Please quote exactly the lines below from the line containing "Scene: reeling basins" to the line containing "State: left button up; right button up", both lines included, and nothing else.

-- BEGIN Raw data --

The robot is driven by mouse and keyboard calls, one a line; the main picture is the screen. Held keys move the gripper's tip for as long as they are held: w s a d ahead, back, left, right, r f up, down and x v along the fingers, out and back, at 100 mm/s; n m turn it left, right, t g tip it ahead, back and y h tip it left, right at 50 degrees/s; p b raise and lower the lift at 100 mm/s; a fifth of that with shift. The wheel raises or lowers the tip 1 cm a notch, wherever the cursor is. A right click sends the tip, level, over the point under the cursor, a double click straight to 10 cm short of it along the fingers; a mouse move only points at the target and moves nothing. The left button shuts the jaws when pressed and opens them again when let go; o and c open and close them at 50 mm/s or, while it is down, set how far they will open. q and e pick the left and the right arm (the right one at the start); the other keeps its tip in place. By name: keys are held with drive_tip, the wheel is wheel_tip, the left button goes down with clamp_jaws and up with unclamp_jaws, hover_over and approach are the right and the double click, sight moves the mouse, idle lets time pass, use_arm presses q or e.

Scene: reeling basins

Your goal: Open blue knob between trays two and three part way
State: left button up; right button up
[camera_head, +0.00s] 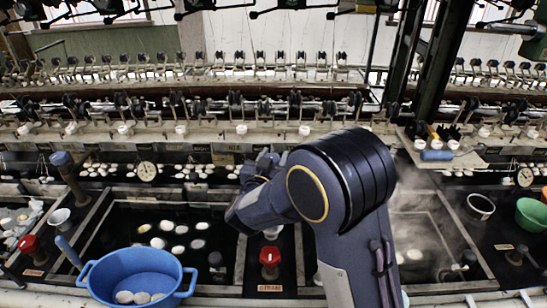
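My right arm (335,190) reaches in from the bottom right and covers the divider between the left dark water basin (95,218) and the steaming right basin (466,238). My right gripper (264,165) points away at the back of this divider. Its fingers are small and dark, and I cannot tell whether they are open or touch anything. A blue knob at that spot is hidden or cannot be told apart from the gripper. A similar blue-grey knob (62,159) stands on a tilted post left of the left basin. My left gripper is not in view.
A red knob (270,257) with a steam label stands at the front of the divider, another red knob (29,243) at left. A blue tub (135,270) sits in front. A green bowl (532,213) is at right. Reeling machinery (240,128) runs along the back.

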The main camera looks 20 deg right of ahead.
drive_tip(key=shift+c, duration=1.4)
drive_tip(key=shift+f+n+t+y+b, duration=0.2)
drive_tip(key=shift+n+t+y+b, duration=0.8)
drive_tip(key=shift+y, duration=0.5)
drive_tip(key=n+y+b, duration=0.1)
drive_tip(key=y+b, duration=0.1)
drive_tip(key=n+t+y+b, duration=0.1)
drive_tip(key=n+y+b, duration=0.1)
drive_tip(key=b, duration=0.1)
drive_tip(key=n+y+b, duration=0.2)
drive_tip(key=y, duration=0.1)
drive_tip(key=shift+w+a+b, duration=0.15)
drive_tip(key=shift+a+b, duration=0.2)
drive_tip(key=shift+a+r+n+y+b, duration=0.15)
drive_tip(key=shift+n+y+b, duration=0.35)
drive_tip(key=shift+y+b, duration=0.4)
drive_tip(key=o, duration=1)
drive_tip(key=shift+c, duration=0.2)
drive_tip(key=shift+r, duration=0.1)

-- END Raw data --

■ **Correct result**
Scene: reeling basins

Your goal: Open blue knob between trays two and three part way
State: left button up; right button up

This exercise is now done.